- [TASK PROMPT]: Reproduce all the lines exactly as they stand, apart from the pictures.

- [MATERIAL]:
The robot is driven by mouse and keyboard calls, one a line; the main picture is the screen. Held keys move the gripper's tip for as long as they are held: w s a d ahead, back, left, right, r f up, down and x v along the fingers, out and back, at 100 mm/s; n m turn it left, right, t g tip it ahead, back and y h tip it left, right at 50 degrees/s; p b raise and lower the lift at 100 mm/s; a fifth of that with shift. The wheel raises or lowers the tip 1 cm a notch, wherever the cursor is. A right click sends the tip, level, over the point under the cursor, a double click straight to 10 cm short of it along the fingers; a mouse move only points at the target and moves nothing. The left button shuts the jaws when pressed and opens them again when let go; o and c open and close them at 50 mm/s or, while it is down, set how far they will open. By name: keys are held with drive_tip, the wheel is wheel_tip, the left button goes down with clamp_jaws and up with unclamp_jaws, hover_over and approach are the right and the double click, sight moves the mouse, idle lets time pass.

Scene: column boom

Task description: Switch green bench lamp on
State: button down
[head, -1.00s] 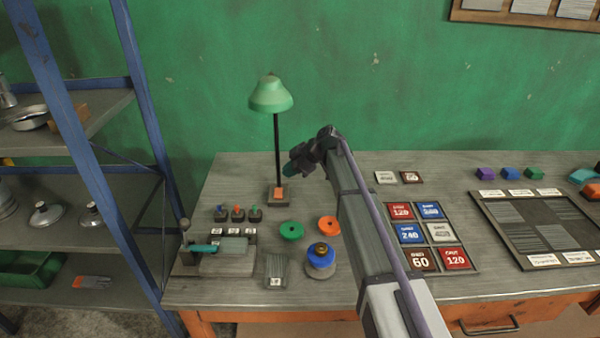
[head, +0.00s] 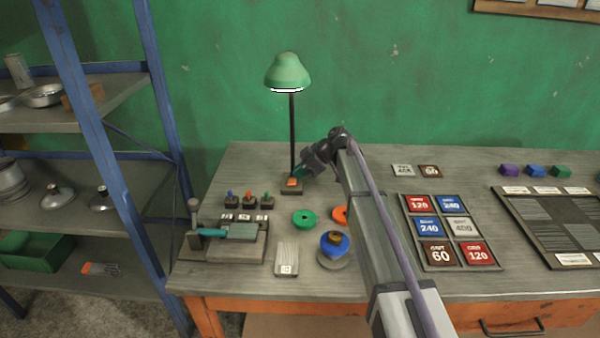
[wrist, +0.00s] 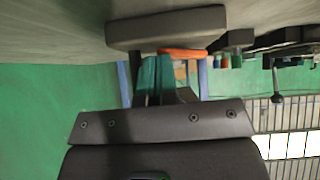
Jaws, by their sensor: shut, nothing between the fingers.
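The green bench lamp (head: 287,72) stands upright near the back left of the bench, with a thin dark pole and a dark base (head: 286,190). A bright white strip shows under its shade. An orange switch (head: 292,182) sits on the base. My gripper (head: 301,172) is shut and empty, its teal fingertips just above and beside the switch. The wrist view, upside down, shows the fingertips (wrist: 153,78) close to the orange switch (wrist: 183,53) and the lamp base (wrist: 165,30). I cannot tell whether they touch it.
Small coloured toggles (head: 248,201) and a teal-handled device (head: 228,238) stand at front left. A green disc (head: 304,219), a partly hidden orange disc (head: 340,215) and a blue-topped round item (head: 334,244) lie nearby. Label tiles (head: 438,228) lie right of my arm. A blue-framed shelf (head: 95,130) stands left.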

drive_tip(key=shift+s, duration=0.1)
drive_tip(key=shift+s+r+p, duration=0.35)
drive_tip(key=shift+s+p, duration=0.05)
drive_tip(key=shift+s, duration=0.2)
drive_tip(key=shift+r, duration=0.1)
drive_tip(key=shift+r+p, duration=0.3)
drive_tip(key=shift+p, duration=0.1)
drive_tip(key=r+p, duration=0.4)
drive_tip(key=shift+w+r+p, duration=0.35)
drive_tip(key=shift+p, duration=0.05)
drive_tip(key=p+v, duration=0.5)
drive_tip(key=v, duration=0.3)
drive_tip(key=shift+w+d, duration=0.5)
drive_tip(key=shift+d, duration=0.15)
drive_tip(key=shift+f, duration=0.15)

- [WRITTEN ANSWER]:
The robot is driven by mouse and keyboard calls, one a line; the main picture is the screen. Held keys move the gripper's tip for as long as they are held: w s a d ahead, back, left, right, r f up, down and x v along the fingers, out and back, at 100 mm/s; n m turn it left, right, t g tip it ahead, back and y h tip it left, right at 50 degrees/s; p b raise and lower the lift at 100 mm/s; a fifth of that with shift. The wheel raises or lowers the tip 1 cm a notch, wherever the cursor is. A right click sends the tip, level, over the point under the cursor, a double click straight to 10 cm short of it along the fingers; a mouse move only points at the target and moves nothing. The left button shuts the jaws when pressed and opens them again when let go; o and c open and close them at 50 mm/s or, while it is down, set how far they will open. By name: keys are held with drive_tip, the wheel is wheel_tip, the left button goes down with clamp_jaws and up with unclamp_jaws, hover_over and approach are the right and the double click, sight moves the mouse, idle lets time pass.

Scene: column boom

Task description: Switch green bench lamp on
State: button down
[head, -1.00s] 
[head, +0.00s] 
[wrist, +0.00s] 
Jaws, by their sensor: shut, nothing between the fingers.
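The green bench lamp (head: 287,72) stands upright near the back left of the bench, with a thin dark pole and a dark base (head: 286,190). A bright white strip shows under its shade. An orange switch (head: 292,182) sits on the base. My gripper (head: 301,172) is shut and empty, its teal fingertips just above and beside the switch. The wrist view, upside down, shows the fingertips (wrist: 153,78) close to the orange switch (wrist: 183,53) and the lamp base (wrist: 165,30). I cannot tell whether they touch it.
Small coloured toggles (head: 248,201) and a teal-handled device (head: 228,238) stand at front left. A green disc (head: 304,219), a partly hidden orange disc (head: 340,215) and a blue-topped round item (head: 334,244) lie nearby. Label tiles (head: 438,228) lie right of my arm. A blue-framed shelf (head: 95,130) stands left.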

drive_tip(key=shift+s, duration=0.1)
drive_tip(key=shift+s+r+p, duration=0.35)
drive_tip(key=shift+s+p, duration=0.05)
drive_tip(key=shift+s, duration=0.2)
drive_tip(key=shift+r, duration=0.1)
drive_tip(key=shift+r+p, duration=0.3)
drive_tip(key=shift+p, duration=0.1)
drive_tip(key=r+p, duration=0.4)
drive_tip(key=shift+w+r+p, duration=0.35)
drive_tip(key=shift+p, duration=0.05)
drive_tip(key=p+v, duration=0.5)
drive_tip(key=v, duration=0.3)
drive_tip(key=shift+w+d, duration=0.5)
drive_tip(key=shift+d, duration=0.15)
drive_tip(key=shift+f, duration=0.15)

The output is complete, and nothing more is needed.